According to the notes that I took at the time, Primakov told us that the Soviet Union wanted to pull its troops out of Afghanistan and did not even want the Democratic Republic of Afghanistan to remain. He said that the only obstacle to a settlement was the continuation of American and Pakistani aid to the rebels. He also said that Iran had agreed in principle to stop aiding the Afghan rebels. When pressed on exactly what kind of settlement he would accept in Afghanistan, Primakov was very vague. He said that it was the Afghans’ internal affair, though it was clear that he would not accept a government dominated by the Islamic fundamentalists. I had the impression that basically what the Soviets then wanted was for the world to accept a less Marxist but still pro-Soviet government in Kabul and to stop aiding the Afghan rebels.
In retrospect, it occurs to me that what Primakov wanted in Afghanistan then is similar to what the Trump Administration wants there now: to withdraw its troops but for the government in Kabul Washington has been supporting to survive.
Afghanistan, though, was not the only crisis that Moscow was then confronting. Just in January 1986, there had been a short civil war in South Yemen (the only Marxist regime in the Arab world) between rival factions of the ruling Yemeni Socialist Party. In its brief life span as an independent country since 1967, South Yemen had experienced a coup toppling its first president in 1969, the overthrow and execution of its second president in 1978, the resignation and departure to Moscow “for health reasons” of its third president in 1980 who later returned to South Yemen (but not as president) in 1985, and then the civil war in January 1986 in which he was killed and the fourth president fled to North Yemen. Later, just after the collapse of communism in Eastern Europe, the fifth president would agree to merge South Yemen with North Yemen in 1990—a decision he would soon come to regret and unsuccessfully try to reverse in an all Yemen civil war in 1994. All South Yemen’s presidents and other top leaders were either Marxist-oriented or outright Marxist.
Soviet relations with South Yemen was something that I was especially interested in, and so I posed a question to Primakov about this.
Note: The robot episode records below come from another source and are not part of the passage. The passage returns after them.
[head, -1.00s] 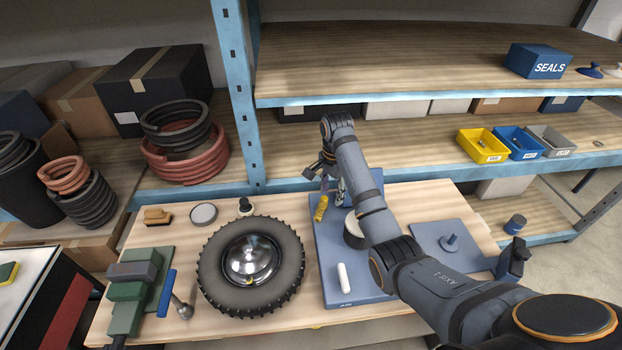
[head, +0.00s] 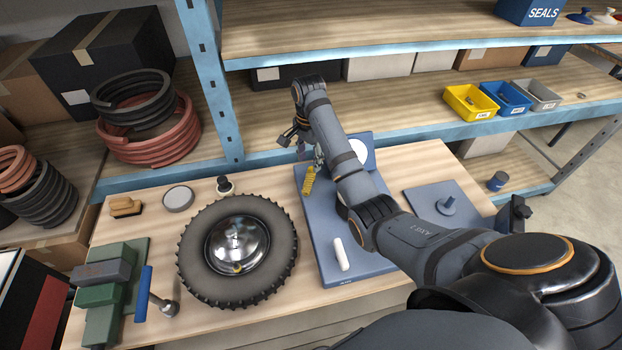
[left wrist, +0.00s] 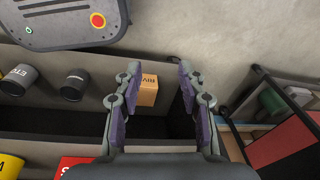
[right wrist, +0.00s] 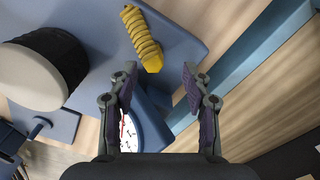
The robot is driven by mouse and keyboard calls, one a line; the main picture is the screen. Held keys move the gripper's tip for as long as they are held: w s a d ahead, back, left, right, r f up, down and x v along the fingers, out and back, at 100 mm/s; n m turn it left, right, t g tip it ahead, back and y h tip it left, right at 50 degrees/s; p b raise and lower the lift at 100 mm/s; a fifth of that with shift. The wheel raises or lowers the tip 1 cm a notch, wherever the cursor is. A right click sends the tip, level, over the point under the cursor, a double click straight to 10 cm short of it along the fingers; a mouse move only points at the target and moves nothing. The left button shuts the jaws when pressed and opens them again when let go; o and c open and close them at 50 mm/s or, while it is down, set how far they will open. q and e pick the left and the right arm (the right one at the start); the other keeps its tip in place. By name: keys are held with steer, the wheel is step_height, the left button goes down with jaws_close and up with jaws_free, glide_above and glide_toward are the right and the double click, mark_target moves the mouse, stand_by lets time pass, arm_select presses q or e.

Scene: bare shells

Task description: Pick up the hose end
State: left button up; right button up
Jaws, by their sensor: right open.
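A ribbed yellow coiled piece, which looks like the hose end (head: 308,180), lies at the left edge of the blue board (head: 318,262) on the bench. In the right wrist view the yellow piece (right wrist: 142,38) is just beyond my right fingertips, apart from them. My right gripper (right wrist: 158,74) is open and empty. In the head view its fingers are partly hidden by my arm. My left gripper (left wrist: 159,70) is open and empty in the left wrist view, away from the bench top, above an open bin holding an orange box (left wrist: 148,92). It is out of the head view.
A black tyre (head: 280,225) lies left of the board. A white stick (head: 341,254) and a white dial (head: 361,153) are on the board. In the right wrist view a pale-topped dark cylinder (right wrist: 35,75) stands near the yellow piece. A blue shelf edge (head: 140,178) runs behind the bench.

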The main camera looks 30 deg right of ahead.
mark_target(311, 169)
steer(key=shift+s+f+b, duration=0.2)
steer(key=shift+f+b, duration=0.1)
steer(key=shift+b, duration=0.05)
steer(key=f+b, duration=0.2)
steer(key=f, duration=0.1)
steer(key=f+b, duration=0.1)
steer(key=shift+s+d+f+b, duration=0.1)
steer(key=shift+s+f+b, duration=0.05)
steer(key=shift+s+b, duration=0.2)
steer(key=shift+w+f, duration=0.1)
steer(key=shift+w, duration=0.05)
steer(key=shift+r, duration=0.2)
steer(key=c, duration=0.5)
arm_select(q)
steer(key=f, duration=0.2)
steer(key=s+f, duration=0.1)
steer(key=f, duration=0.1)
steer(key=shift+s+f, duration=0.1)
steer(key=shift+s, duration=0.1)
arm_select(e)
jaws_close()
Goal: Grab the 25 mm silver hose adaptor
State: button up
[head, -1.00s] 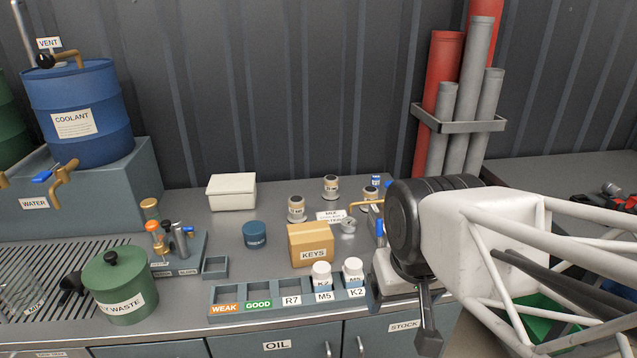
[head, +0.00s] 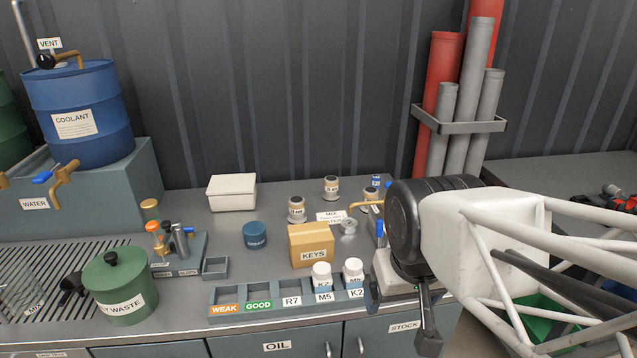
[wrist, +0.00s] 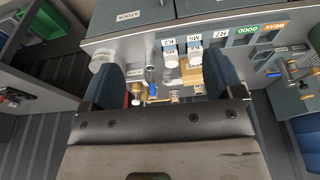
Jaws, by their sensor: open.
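No part in view carries a readable 25 mm mark, so I cannot tell for certain which one is the silver hose adaptor. A small silver ring-shaped part (head: 348,227) lies on the bench just right of the KEYS box. A grey-silver cylindrical part (head: 612,190) lies among red and black parts on the right-hand bench. My gripper (head: 428,330) hangs at the front edge of the main bench, right of the labelled rack and apart from both parts. In the wrist view my gripper (wrist: 152,82) has its fingers wide apart, with nothing held between them.
The KEYS box (head: 311,247) and labelled rack (head: 270,305) with two white-capped bottles stand left of my arm. Several small labelled cans stand behind. Red and grey pipes (head: 447,100) rise at the back wall. A green crate (head: 545,318) is low behind my arm.

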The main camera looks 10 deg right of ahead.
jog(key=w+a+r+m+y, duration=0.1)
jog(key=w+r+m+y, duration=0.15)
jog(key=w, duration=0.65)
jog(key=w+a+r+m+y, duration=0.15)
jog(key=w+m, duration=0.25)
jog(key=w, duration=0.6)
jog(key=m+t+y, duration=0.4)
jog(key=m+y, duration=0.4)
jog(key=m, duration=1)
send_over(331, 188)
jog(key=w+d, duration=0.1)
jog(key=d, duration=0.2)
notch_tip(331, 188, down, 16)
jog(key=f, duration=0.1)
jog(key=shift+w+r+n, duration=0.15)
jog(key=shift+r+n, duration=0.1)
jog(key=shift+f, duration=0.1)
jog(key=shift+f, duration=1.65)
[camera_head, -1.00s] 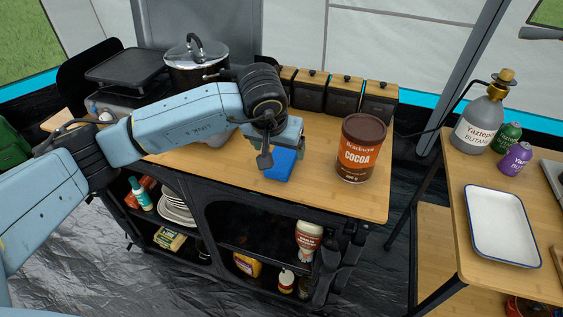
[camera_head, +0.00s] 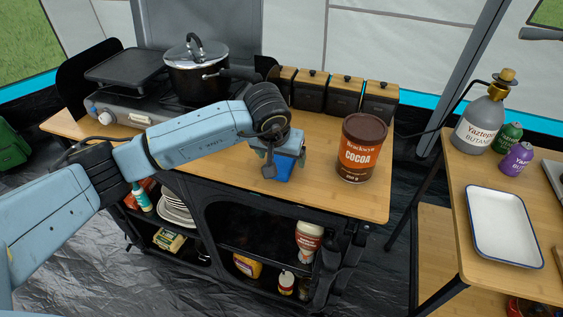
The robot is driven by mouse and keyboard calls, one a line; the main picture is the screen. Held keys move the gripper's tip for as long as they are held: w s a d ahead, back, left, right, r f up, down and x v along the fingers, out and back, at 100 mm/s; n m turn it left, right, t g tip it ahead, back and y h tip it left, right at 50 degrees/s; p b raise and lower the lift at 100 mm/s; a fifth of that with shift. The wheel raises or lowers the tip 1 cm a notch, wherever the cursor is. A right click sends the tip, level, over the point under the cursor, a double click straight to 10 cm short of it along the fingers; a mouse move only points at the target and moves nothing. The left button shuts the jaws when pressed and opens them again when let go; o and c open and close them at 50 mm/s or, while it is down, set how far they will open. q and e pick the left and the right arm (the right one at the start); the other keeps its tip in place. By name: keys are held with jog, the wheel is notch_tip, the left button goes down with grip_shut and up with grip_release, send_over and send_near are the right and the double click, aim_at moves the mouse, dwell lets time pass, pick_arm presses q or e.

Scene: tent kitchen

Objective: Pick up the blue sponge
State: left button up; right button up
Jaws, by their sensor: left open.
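The blue sponge (camera_head: 283,172) lies on the wooden top of the kitchen unit, left of the cocoa tin. Its upper part is hidden by my left gripper. My left gripper (camera_head: 280,163) points down over the sponge, with its fingers around or just above it; I cannot tell whether they touch it. The jaws are open. My right gripper is not in view.
The cocoa tin (camera_head: 362,148) stands close to the right of my left gripper. Several dark canisters (camera_head: 345,95) line the back edge. A pot (camera_head: 196,75) sits on the stove at left. A white tray (camera_head: 502,228) lies on the right table.

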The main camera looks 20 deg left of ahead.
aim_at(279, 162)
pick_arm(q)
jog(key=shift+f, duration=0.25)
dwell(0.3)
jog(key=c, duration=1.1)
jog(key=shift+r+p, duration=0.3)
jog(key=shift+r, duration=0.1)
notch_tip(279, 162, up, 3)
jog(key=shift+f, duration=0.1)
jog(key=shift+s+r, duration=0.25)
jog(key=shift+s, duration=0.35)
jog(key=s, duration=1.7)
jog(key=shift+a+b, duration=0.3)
According to my notes, the conversation went as follows: When I asked him to explain to me why the fighting occurred in South Yemen in January 1986, he said he wished someone would explain it to him. I asked him if the Soviets contributed to the outbreak of violence by allowing ‘Abd al-Fatah Isma’il (the third president who had moved to the USSR in 1980) to return to Aden from Moscow in 1985. Primakov’s response was to ask what could the Soviets do? The Yemeni Socialist Party had elected him to the Central Committee Secretariat, and he wanted to go back, so Moscow could hardly prevent him from doing so. When I mentioned to him that whenever the party and government leadership in South Yemen had been previously divided, this had always led to internal conflict and that this was the case again when Isma’il returned to South Yemen. He responded that the USSR did not want to see another one-man dictatorship. I had the impression that he had been willing to see a certain amount of instability in which different pro-Soviet factions vied with each other rather than have one strong man in power who could conceivably expel the Soviets (as Egypt’s Anwar Sadat and Somalia’s Siad Barre had done in the 1970s). But this had clearly backfired in South Yemen.
At the end of the formal meeting, Primakov and the other Soviet scholars (who had not said much during it) mingled with us in the large conference meeting room we had been meeting in. Primakov and I had a brief conversation on the side of the room where there were shelves with all sorts of books, mementos, and other items on display. I noticed an elaborate wooden box on a shelf above my head. I couldn’t see the top of the box, but just the woodwork on the side that was visible prompted me to point to it and say, “That’s pretty.”
Primakov chuckled as he reached up and took it down to show me that the top was a lacquered photograph of Syrian President (and Soviet ally) Hafez al-Assad. “Not so pretty,” Primakov remarked and then put the box back up on its shelf.
I remember wondering at the time whether his comment was more than just aesthetic criticism. Now I wonder whether there is a Bashar al-Assad box beside the Hafez al-Assad one at IMEMO.